Thursday, January 28, 2010

Into AO Final! Photograph by Getty Images

Andy is through to his second Grand Slam final after coming from a set down to beat Marin Cilic, 3-6 6-4 6-4 6-2 at the Australian Open.

He’ll now face either Roger Federer or Jo-Wilfried Tsonga in Sunday’s final, somewhere no Brit has ventured since John Lloyd in 1977.

He goes there having arguably conjured up not one but two shots of the tournament – the first turned the match and the secondsimply served as the icing on the cake.

So another class performance from Andy, against an opponent who is dangerous even when down, and especially so when in front.

Such was the case here as Cilic dominated the early exchanges to take the first set, and fancied his chances with 0-30 on Andy’s first service game of the second.

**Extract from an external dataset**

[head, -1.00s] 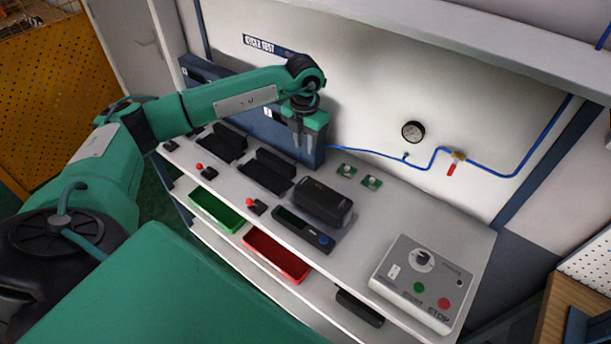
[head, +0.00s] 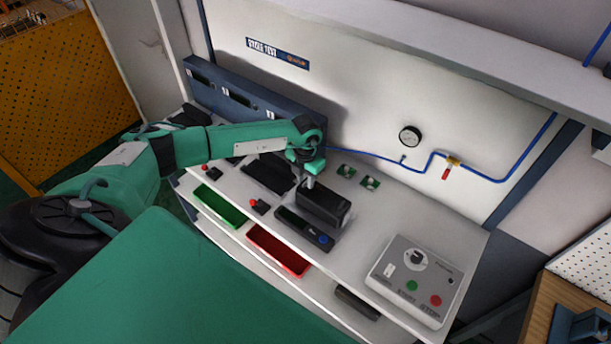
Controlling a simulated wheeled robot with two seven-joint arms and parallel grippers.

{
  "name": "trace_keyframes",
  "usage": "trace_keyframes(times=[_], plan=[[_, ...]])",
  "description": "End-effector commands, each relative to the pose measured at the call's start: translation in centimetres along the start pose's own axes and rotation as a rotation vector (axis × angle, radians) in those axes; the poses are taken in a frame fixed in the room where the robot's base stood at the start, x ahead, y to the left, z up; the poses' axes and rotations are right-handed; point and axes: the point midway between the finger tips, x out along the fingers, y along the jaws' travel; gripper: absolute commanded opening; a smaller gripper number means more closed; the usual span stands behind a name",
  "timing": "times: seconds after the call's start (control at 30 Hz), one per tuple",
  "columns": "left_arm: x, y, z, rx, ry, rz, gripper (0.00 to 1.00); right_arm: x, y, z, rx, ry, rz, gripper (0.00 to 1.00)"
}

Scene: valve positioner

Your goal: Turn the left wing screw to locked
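A black box-shaped unit (head: 325,207) sits on the grey bench behind a dark panel with a blue knob (head: 324,239). I cannot make out the left wing screw; it is too small or hidden by my gripper. My left gripper (head: 310,184) points down at the left end of the black unit, its tips at or just above the top. I cannot tell whether they touch it. Its fingers look close together, but the gap is too small to judge. My right gripper is not in view.
Two small green pieces (head: 358,177) lie behind the unit. A control box (head: 414,281) with a dial and green and red buttons stands at the right. A gauge (head: 410,136) hangs on the wall.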

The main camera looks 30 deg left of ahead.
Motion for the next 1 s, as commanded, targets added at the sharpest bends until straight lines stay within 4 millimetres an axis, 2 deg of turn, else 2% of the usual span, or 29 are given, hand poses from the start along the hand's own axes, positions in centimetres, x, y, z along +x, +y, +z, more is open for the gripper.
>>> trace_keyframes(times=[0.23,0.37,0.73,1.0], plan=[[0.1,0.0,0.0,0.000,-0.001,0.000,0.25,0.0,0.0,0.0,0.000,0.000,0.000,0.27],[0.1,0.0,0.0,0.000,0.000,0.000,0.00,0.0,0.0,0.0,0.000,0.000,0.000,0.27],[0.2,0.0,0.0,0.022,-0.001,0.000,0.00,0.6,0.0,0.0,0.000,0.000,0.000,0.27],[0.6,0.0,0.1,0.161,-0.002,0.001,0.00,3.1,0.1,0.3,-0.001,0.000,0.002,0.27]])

But the definitive turning point arrived three games later at break point on the Cilic serve: Andy chased down a net cord and cut out a pass before looking the odds on loser as a lob sailed over him.

Cilic waited at the net for the easy put away, only to watch in horror as Andy passed him from way past the baseline, back to the net.

As winner’s go it was far bigger than just a break point, it changed the match; Andy had faltered at the start, but the blue touch paper was lit in an instant and he comfortably levelled at a set apiece.

The booming groundies and faultless serving that had secured the Croat two breaks in the first set quickly lost their edge.

Broken early in the third, he just about held firm with a break of his own, but a tired looking drop shot in the sixth game told its own story. Andy cruised to a two sets to one lead.

His game was purring in the fourth set but Cilic looked flatter and flatter: he fell 1-4 down thanks to an increasingly ragged error count, and that left just enough room for the piece de resistance as Andy served for the match.

At 15-all, Cilic took a wild swing at a return, sending an apparent winner rifling toward the stands at no more than a foot off the ground.

That sent Andy on the chase way out wide, wheels spinning, to a return that he threaded between umpire chair and net post.

Everyone knew he had no right to make it – him, Cilic, the entire crowd – but he did, and everyone bar Cilic went mad.

A fitting end, and prelude, to Sunday’s final.